Arizona pro Josh Bertrand is staring two life-altering events in the face, and not blinking for either of them.
Fresh off his first career B.A.S.S. win on New York’s St. Lawrence River, he enters the season-ending Toyota Bassmaster Angler of the Year Championship on Lake Chatuge in Georgia just nine points behind close friend Justin Lucas, another young pro also seeking his first AOY title. The Championship is scheduled for Sept. 20-23, but Bertrand’s wife Chantel is due to give birth to their second child on Sept. 28. If she goes into labor during the event he plans to leave to be there at the birth, but certainly the whole family hopes that the baby will hold off until he has time to add another trophy to his collection.
“Fishing is important to me because it’s the way that I provide income for my family,” he said. “But I’m not going to miss the birth. There is more to life than fishing. Angler of the Year is a huge thing – it has life-changing potential – so I’m going to do the best planning that I can.”

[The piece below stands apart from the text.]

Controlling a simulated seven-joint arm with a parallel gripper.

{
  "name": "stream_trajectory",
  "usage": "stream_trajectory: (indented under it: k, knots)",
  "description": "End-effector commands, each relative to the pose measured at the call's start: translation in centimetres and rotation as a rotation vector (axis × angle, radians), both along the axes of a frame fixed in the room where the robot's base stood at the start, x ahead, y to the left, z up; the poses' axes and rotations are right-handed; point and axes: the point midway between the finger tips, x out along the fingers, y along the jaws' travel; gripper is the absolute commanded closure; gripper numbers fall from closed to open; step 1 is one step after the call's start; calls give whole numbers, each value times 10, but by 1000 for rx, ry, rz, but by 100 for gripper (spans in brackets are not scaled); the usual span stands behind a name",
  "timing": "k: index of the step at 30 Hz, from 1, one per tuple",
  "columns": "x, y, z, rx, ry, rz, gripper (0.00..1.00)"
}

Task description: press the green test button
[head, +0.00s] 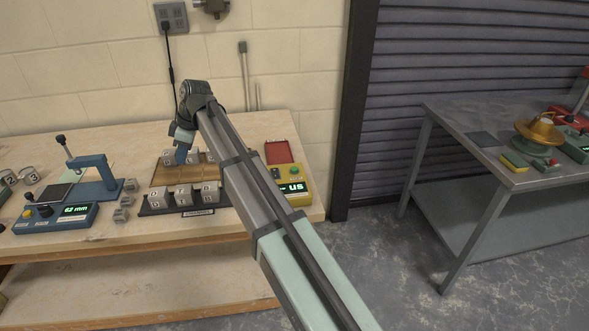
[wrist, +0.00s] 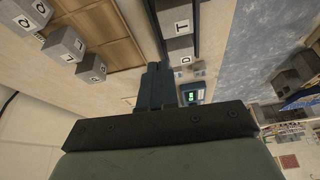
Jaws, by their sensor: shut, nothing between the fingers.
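The green test button (head: 294,170) sits on top of a yellow tester (head: 284,176) on the wooden bench, behind a display reading "-- us". My gripper (head: 181,157) is shut and empty, to the left of the tester, over or near a wooden tray (head: 170,174) of grey cubes. It is apart from the button. In the wrist view my shut fingers (wrist: 157,84) point past the cubes and the tray. I cannot make out the green button in the wrist view. My forearm crosses the bench just left of the tester.
Grey lettered cubes (head: 183,192) stand in a dark rack in front of the tray. A blue gauge (head: 57,217) reading "62 mm" and its stand are at the left. A red tray (head: 279,152) lies behind the tester. A separate metal table (head: 480,116) stands right.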

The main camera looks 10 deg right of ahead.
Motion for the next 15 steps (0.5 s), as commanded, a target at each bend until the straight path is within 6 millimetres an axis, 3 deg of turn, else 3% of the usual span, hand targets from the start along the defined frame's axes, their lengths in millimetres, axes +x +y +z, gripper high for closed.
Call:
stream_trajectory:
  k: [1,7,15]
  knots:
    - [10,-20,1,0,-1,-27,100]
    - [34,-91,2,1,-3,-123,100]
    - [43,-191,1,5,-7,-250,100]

Through the end of the Elite Series regular season, he is batting one-thousand, with eight checks in eight events. That includes three Sunday cuts – a sixth place finish at Kentucky Lake, eighth place at Oahe and then the win at the St. Lawrence in his 70th B.A.S.S. tournament and fifth Elite Series season. He’d nearly won the fourth Central Open he entered before falling to Brent Chapman in a fish-off at Lake Lewisville in 2012. While he would’ve liked the rewards that came with a win at that time, he said that he “wouldn’t have known what it meant” and that the memory “doesn’t irk me.” Six years later, though, winning became a greater focus.

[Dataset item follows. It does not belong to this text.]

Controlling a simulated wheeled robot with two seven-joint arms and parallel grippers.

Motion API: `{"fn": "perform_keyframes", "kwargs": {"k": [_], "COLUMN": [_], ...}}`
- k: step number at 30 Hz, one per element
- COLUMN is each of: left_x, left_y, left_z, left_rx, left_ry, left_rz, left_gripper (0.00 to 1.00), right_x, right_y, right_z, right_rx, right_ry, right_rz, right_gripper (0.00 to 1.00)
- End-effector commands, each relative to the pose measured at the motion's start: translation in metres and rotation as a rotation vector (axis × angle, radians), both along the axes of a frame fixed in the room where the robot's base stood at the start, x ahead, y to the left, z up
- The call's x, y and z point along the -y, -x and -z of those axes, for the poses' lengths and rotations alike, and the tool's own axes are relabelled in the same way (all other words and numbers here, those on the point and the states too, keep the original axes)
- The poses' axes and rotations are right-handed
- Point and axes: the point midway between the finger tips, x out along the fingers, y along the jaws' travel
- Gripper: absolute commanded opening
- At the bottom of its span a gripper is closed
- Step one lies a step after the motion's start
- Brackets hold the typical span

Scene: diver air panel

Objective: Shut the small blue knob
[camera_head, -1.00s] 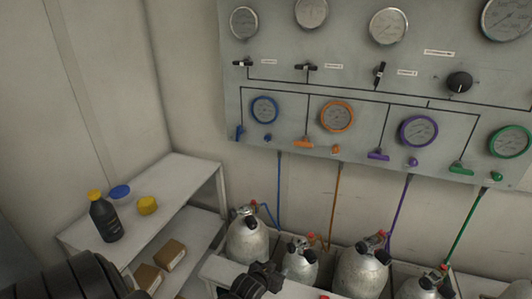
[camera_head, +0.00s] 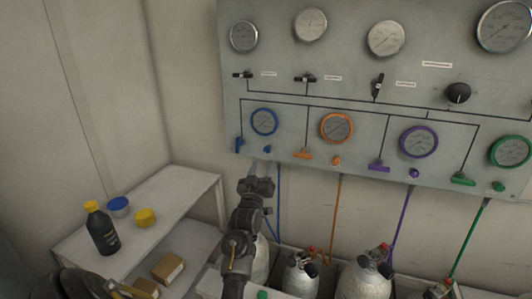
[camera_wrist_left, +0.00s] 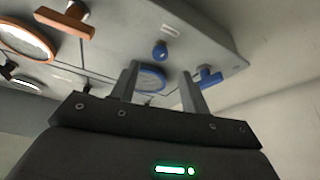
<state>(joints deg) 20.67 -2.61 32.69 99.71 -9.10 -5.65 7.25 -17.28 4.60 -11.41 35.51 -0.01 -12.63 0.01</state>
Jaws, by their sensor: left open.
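The small blue knob (camera_head: 267,149) sits on the lower left of the grey panel, just below the blue-rimmed gauge (camera_head: 264,122). A blue lever handle (camera_head: 239,145) is to its left. My left gripper (camera_head: 260,168) is open and empty, pointing up just below the knob in the head view. In the left wrist view, the knob (camera_wrist_left: 160,50) shows beyond and between the two fingers (camera_wrist_left: 160,75), apart from them. The blue lever (camera_wrist_left: 208,77) is by the right finger there. My right gripper is not in view.
The grey panel (camera_head: 350,65) carries several gauges, with orange, purple and green levers and knobs to the right. A blue hose (camera_head: 279,195) hangs close to my left gripper. Gas cylinders (camera_head: 300,275) stand below. A white shelf (camera_head: 165,195) with a bottle is at left.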

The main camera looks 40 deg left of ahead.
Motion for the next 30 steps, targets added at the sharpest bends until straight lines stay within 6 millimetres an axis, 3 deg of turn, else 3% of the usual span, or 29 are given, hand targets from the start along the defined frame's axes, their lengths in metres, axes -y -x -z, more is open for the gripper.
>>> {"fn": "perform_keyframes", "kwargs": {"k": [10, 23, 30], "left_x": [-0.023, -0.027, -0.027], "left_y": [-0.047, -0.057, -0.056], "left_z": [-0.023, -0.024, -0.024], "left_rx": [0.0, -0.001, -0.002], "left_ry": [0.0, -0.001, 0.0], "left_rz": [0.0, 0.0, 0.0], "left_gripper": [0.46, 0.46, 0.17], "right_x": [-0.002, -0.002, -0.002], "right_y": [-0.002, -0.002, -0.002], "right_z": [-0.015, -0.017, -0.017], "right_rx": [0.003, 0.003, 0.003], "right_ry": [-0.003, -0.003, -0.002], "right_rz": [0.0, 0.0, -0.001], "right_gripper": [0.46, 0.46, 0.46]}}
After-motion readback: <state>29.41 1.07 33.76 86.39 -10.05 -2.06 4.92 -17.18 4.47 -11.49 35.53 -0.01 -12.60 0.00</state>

“When I first got in the Elites, I wanted longevity,” he said. “That was the most important thing I hoped for. But after a couple of years the pressure adds up to finally start winning. Holding the trophy was unbelievable. It felt even better than I’d expected, and I imagine that winning the AOY or the Classic is even better.”
Bertrand will not turn 30 until November, making him slightly less than two years younger than Lucas, but both of them represent the core group of young guns who’ve pushed the sport forward with relentless competitiveness and a keen understanding of modern technology. Both are also from the West, although Lucas now calls Alabama home.
If Lucas holds onto his lead to claim the title, he won’t be the first California native to earn AOY, having been preceded by Gary Klein, Aaron Martens and Skeet Reese, but Bertrand would be the first Arizonan to accomplish that feat.
He’s proud of his Arizona upbringing and thrilled to lump himself into the ultra-accomplished cadre of anglers from that state including Brett Hite, Clifford Pirch, and the Godfather, John Murray. He said that while they don’t have tides or lakes with hydrilla, the waters in the southwestern desert are more varied than many people give them credit for.
“We definitely fish a lot of pressured waters,” he said. “But Okeechobee and Guntersville get even more pressure at certain times. We have a diverse core of five or six lakes and that helped me a bunch.” He said that when he first headed east he thought he knew more than he actually did, but despite being a better angler now, he also realizes that he has “a ton more to learn.”
There have been few stumbles in his 2018 season, but even with a win in New York he couldn’t make up much ground on Lucas, who finished second.
“He hasn’t let off the gas at all,” Bertrand said. “Over the last four tournaments he’s been in the Top 12 every time. During Bertrand’s worst three finishes of the year – at Grand Lake (46th), the Sabine River (44th) and the Mississippi River (30th), each time he’s believed that at some point over the course of three days of fishing he’s been around the fish to make the Top 12, but for some reason hasn’t been able to capitalize.
Those missed points may end up being the difference between claiming the title and watching his friend walk away with the trophy, but on balance he’s thankful that he’s “had a lot of good breaks and not a lot of bad ones. I don’t feel like I’ve been doing anything differently. I’ve been able to come back from a few bad starts, and I’ve caught more key fish super-late in the day than ever before.”
Despite the fact that they will be duking it out for bass fishing’s most venerated tile, Bertrand and Lucas continue to talk nearly every day during the break between events.
“I’ll be really happy for him if he wins,” Bertrand said. “We both want to win it, but if we can’t, having the other guy win it beats the alternative.”
Oddly enough, he believes that the stress of waiting for his second-born child to arrive while trying to coordinate a cross country trip home to be there on time will keep him calm at Chatuge. He compared it to Roy McAvoy, Kevin Costner’s character in the movie Tin Cup.
“I keep joking about it with my buddies,” he said. “When he’s got the shanks, his caddy takes him to the driving range and makes him look ridiculous. Then he starts hitting it perfectly because his mind is in a completely different place. With the baby coming, it keeps the tournament stress off of me.”
Nevertheless, the veteran of three Bassmaster Classics, on the way to his fourth in March, knows that he may be within a week of a career-defining achievement. He’s pretty sure that there’s currently no gray in his signature red beard, or under his hat, but by the time everything shakes out that might no longer be the case.
“If it’s not there now, there will be some soon,” he joked.